-- Start Source records --
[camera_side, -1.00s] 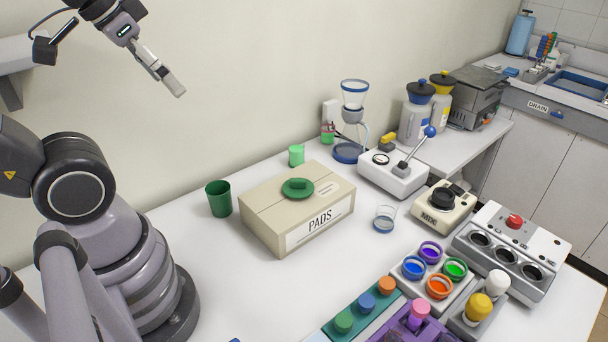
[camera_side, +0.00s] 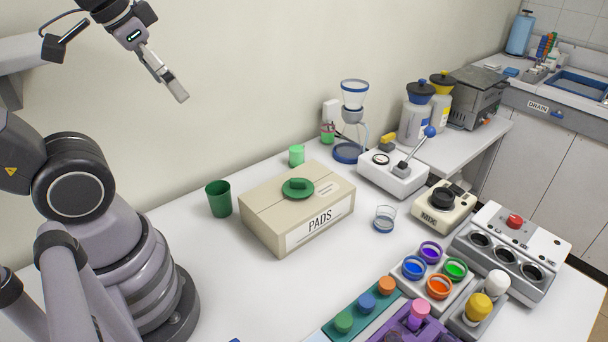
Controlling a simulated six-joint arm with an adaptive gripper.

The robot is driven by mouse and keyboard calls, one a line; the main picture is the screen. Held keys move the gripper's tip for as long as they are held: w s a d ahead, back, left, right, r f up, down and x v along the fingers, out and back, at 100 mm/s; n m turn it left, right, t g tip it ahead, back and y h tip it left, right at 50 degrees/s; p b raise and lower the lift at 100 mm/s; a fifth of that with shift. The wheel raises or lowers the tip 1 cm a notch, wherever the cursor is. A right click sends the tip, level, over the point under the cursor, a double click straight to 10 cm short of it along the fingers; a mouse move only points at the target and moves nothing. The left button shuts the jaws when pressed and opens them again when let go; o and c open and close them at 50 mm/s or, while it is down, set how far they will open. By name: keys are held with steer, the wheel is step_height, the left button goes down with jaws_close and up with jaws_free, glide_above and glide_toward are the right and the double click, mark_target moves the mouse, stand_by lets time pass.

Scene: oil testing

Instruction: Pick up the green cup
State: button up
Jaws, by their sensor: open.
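A dark green cup (camera_side: 219,199) stands upright on the white table, just left of the cardboard box. A smaller, lighter green cup-like container (camera_side: 296,156) stands behind the box, near the wall. My gripper (camera_side: 181,95) is high at the upper left, well above the table and apart from both. It points down and to the right, open, with nothing seen in it. Its fingers overlap in this view.
The PADS box (camera_side: 265,198) carries a green lid-like piece (camera_side: 298,188). A small glass beaker (camera_side: 384,219) stands right of it. The mixer (camera_side: 443,208), colored pots (camera_side: 438,287) and a pegged teal rack (camera_side: 364,305) crowd the right.

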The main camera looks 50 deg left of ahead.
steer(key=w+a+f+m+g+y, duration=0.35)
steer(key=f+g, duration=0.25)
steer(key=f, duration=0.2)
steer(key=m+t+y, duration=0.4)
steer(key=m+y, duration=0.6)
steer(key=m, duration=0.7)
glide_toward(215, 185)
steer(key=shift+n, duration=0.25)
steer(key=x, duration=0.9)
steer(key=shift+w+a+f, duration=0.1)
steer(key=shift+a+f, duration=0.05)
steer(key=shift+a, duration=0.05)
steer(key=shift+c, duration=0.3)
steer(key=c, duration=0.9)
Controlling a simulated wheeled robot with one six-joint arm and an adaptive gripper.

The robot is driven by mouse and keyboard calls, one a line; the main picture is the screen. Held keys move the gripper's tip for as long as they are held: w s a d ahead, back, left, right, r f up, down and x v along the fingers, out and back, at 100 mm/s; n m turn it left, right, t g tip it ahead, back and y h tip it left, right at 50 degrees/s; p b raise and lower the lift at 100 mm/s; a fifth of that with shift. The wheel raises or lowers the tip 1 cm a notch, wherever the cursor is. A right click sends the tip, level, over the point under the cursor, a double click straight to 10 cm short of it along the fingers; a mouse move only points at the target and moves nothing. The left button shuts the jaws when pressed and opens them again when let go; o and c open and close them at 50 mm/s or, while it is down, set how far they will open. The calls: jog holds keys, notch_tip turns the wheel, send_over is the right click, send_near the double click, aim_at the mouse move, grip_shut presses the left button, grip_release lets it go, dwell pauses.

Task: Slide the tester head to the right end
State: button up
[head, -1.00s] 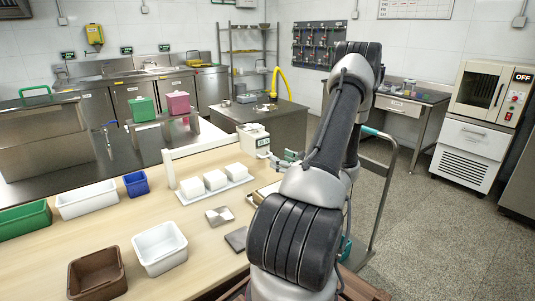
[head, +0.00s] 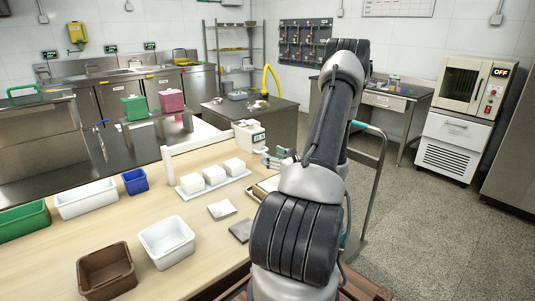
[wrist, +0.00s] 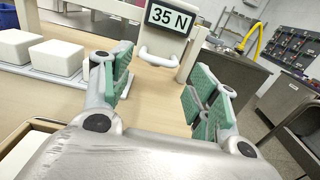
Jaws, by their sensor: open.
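The tester head (head: 250,134) is a white box with a "35 N" display, which shows close up in the wrist view (wrist: 170,17). It has a white bar handle (wrist: 163,58) on its lower front. It sits at the right part of a white crossbar frame (head: 205,142), close beside the right post (wrist: 192,50). My gripper (wrist: 160,88) is open and empty, with green pads. It faces the handle from the near side, with the handle beyond and between the fingers, apart from them. In the head view my gripper (head: 278,158) is just right of the tester head.
White blocks (head: 215,174) stand on a pale tray (head: 242,182) left of my gripper. White (head: 167,243) and brown (head: 107,272) bins stand nearer on the wooden table. A cart handle (head: 378,150) stands right of my arm. A steel table (head: 270,125) is behind.

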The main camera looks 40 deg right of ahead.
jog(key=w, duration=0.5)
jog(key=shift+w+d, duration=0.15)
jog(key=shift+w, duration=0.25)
-- End Source records --
Directive ->
Emit the lines of the material exactly, from its first line to the line containing "Controlling a simulated six-joint", inclusive; leave every picture out.

Worked solution ->
[camera_side, -1.00s] 
[camera_side, +0.00s] 
Controlling a simulated six-joint arm with an adaptive gripper.

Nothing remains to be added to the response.